▸ Dataset content
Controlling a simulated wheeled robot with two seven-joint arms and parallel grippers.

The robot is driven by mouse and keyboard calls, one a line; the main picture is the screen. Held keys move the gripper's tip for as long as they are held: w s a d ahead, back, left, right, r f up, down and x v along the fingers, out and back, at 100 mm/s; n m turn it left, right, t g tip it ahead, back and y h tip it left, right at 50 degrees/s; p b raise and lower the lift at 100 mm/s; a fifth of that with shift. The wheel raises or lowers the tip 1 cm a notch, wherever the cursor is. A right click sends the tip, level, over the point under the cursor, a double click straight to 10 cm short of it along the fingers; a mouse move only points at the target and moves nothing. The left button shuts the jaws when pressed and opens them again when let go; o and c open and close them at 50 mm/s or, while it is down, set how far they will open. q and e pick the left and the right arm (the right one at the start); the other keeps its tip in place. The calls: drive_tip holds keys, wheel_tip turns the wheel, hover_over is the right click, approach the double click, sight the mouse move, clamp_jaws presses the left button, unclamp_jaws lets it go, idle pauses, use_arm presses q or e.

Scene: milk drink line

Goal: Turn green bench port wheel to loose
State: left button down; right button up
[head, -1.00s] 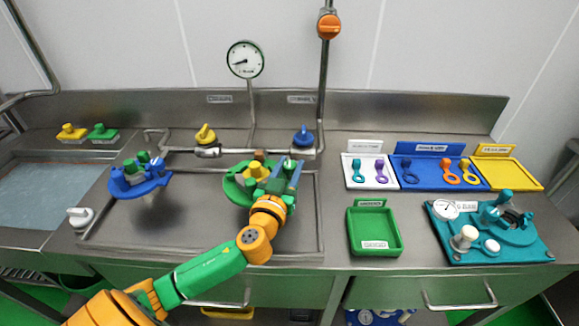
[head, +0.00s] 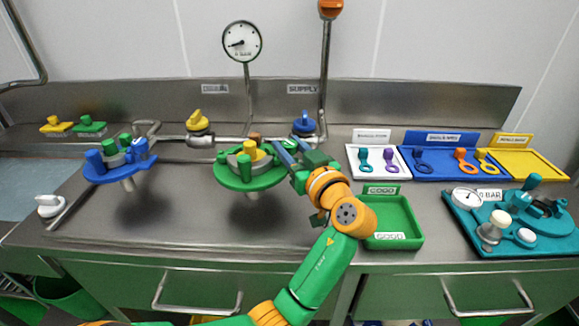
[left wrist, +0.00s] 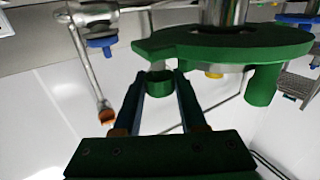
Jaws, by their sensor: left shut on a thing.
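The green bench port (head: 235,181) is a round green plate with upright green posts and a yellow knob (head: 250,148), in the middle of the sink bench. It also shows upside down in the left wrist view (left wrist: 235,45). My left gripper (head: 282,148) is at the right edge of the port. In the left wrist view its fingers (left wrist: 160,82) are shut on a small green wheel (left wrist: 160,86) at the end of a short pale stem beside the plate. The wheel is hidden behind the fingers in the head view. My right gripper is not in view.
A blue port (head: 108,174) stands to the left. Yellow (head: 198,122) and blue (head: 304,125) valves sit on the pipe behind, under a gauge (head: 242,41). A green tray (head: 408,236) is close to my arm's right, and a teal gauge board (head: 470,238) is farther right.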

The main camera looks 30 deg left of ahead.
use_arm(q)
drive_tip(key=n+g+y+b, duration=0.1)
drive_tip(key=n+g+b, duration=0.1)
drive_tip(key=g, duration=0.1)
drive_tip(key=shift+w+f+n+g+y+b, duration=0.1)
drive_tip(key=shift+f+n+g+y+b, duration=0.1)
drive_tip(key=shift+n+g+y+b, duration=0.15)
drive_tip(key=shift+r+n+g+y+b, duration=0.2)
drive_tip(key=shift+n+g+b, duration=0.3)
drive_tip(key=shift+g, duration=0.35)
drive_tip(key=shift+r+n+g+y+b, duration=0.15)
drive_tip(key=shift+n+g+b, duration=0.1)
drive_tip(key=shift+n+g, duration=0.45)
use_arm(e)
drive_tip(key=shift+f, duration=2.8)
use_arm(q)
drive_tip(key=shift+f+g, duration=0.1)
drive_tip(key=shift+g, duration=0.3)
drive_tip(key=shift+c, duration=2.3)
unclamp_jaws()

▸ Work required
Every line from the top of the material above through the line with "[left wrist, +0.00s]" should be duplicated exactly, please; leave out the pictures.

▸ Exercise output
Controlling a simulated wheeled robot with two seven-joint arms and parallel grippers.

The robot is driven by mouse and keyboard calls, one a line; the main picture is the screen. Held keys move the gripper's tip for as long as they are held: w s a d ahead, back, left, right, r f up, down and x v along the fingers, out and back, at 100 mm/s; n m turn it left, right, t g tip it ahead, back and y h tip it left, right at 50 degrees/s; p b raise and lower the lift at 100 mm/s; a fifth of that with shift. The wheel raises or lowers the tip 1 cm a notch, wherever the cursor is. A right click sends the tip, level, over the point under the cursor, a double click straight to 10 cm short of it along the fingers; a mouse move only points at the target and moves nothing. The left button shuts the jaws when pressed and opens them again when let go; o and c open and close them at 50 mm/s or, while it is down, set how far they will open. q and e pick the left and the right arm (the right one at the start); the other keeps its tip in place. The calls: drive_tip holds keys, wheel_tip turns the wheel, hover_over is the right click, approach the double click, sight the mouse move, clamp_jaws presses the left button, unclamp_jaws lets it go, idle pauses, use_arm presses q or e.

Scene: milk drink line

Goal: Turn green bench port wheel to loose
State: left button down; right button up
[head, -1.00s] 
[head, +0.00s] 
[left wrist, +0.00s] 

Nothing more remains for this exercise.